Part of the reason for the aggressive expansion was the valuation payoff that several of them, especially not-yet-listed companies, assumed that they would get. Part of the problem today is a high burn rate because of a high cost structure built up over the past few years. The philosophy was that growing quickly and aggressively was going to be far better for overall financial health and competitive advantage than being careful with the costs.
Then the banks suddenly turned the lending tap off or reduced the flood into a trickle. Several companies are strapped for working capital. Several of them have had suppliers turn off the credit taps, have their buyers defaulting on payment because they in turn are strapped for cash; and that’s how the cycle is worsening.
We all know of situations where owners have pledged their shares and borrowed against them to finance business expansion-only to find that the valuations have crashed and the banks are hounding them for further collateral. Also in this age of asset light businesses, especially service businesses, banks are even more conservative since there isn’t much collateral for them to base their lending on. Right now, it isn’t bank collapses that we should be watching out for. Banks seem to be safe and reasonably flushed with cash. Company collapses are what we should worry about, far more.

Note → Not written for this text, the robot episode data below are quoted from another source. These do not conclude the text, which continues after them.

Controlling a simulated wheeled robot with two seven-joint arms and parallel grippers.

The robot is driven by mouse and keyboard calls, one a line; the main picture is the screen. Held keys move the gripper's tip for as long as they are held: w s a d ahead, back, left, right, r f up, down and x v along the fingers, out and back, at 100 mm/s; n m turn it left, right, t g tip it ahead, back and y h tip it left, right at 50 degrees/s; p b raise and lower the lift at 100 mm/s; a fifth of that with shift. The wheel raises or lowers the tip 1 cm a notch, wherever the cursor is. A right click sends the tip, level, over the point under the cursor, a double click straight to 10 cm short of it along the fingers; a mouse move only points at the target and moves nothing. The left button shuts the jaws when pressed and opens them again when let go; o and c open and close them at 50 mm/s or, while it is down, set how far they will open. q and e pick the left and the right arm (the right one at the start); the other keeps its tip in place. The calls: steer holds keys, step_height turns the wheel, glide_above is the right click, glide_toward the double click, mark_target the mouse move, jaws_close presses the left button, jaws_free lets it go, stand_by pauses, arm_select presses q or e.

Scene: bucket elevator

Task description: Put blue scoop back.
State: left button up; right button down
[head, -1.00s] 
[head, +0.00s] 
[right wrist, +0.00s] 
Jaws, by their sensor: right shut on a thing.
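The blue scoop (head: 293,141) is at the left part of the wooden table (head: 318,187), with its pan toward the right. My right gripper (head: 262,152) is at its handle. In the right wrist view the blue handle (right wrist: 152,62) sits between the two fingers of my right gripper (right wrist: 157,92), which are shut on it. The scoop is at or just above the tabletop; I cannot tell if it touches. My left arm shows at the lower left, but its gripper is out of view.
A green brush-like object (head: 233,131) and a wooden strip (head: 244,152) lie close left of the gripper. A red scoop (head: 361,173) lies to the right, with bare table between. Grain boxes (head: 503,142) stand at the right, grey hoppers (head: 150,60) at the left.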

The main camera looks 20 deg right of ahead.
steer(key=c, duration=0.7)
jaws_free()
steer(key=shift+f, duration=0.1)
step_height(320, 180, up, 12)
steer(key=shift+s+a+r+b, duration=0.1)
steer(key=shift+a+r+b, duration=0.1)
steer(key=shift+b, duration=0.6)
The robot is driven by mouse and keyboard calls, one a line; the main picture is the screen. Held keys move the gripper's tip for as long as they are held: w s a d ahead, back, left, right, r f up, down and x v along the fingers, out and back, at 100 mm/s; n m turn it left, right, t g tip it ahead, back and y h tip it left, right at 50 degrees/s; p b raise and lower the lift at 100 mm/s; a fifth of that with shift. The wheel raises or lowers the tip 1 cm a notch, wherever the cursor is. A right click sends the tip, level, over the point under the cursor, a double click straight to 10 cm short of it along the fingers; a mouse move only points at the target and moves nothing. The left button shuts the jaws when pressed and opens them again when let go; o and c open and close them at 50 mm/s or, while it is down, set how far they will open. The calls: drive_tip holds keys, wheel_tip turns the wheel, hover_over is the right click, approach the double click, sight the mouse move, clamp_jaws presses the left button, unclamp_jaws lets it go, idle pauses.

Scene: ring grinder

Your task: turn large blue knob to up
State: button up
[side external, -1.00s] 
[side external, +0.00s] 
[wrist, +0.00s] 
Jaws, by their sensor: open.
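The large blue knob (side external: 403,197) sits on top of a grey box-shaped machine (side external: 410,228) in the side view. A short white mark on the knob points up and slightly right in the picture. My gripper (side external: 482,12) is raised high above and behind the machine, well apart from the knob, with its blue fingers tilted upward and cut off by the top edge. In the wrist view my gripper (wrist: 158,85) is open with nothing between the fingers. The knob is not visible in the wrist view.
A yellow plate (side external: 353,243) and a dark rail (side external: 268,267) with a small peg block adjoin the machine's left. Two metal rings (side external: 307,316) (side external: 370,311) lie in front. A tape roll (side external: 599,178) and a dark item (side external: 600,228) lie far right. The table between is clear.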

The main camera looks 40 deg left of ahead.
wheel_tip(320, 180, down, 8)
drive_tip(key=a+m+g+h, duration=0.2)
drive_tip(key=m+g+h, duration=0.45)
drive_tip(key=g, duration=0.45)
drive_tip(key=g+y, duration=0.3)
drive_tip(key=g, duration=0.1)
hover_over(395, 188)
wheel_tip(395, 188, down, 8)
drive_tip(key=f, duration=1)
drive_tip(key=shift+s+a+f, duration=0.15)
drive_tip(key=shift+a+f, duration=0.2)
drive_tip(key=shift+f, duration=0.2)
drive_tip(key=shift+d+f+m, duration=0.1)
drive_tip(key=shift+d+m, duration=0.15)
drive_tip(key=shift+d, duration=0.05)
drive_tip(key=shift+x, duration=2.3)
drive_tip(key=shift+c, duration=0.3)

Stimulating consumer demand through incentives and subsidies won’t solve the problem of companies not having enough cash to service this demand. The drop in company sales is not always an indicator of evaporating consumer demand. It could also be an indicator of a malfunctioning company. And we need to make the clear distinction between the chicken and the egg.
Consumer demand is about people needing or wanting to buy and being able to afford to indulge their wants and needs. Consumer desires never fade, but their income does. So far, we have not seen an alarming drop in consumer income across the board, despite announcements of job cuts. This is in part because much of Consumer India does not have a job that someone can cut. They have a livelihood that will disappear if corporates in the sector in which they are employed, collapse.
Consumers who work in some sectors are affected while others are not. We have not seen any significant job lay offs yet in numbers large enough to cause a recession; even the IT sector has not massively retrenched yet, though they have put fresh recruitment on hold. Exporters, big and small, are in trouble, auto companies are slowing down as consumers hang on to their cash and play the wait and watch game.
Government employees, many more in number than the IT sector, are doing quite ok, and for the many low income consumers consuming low ticket items, accounting for about 30+% of consumer expenditure, life goes on, humdrum as usual—so far. Many of them don’t even have bank accounts leave alone mutual funds. The bottom 70% of Consumer India , by income contributes about as much to consumer expenditure as the top 20%,
True, the income growth that we have got used to seeing is not happening. Replacement / big ticket purchases amongst middle and upper class consumers are also being postponed, thanks to the uncertainty in the environment and the expectation that prices will come down or that credit will become cheaper. However the slowdown in consumer purchases that we are seeing is not so alarming that it needs to be treated with a multi-pronged assault.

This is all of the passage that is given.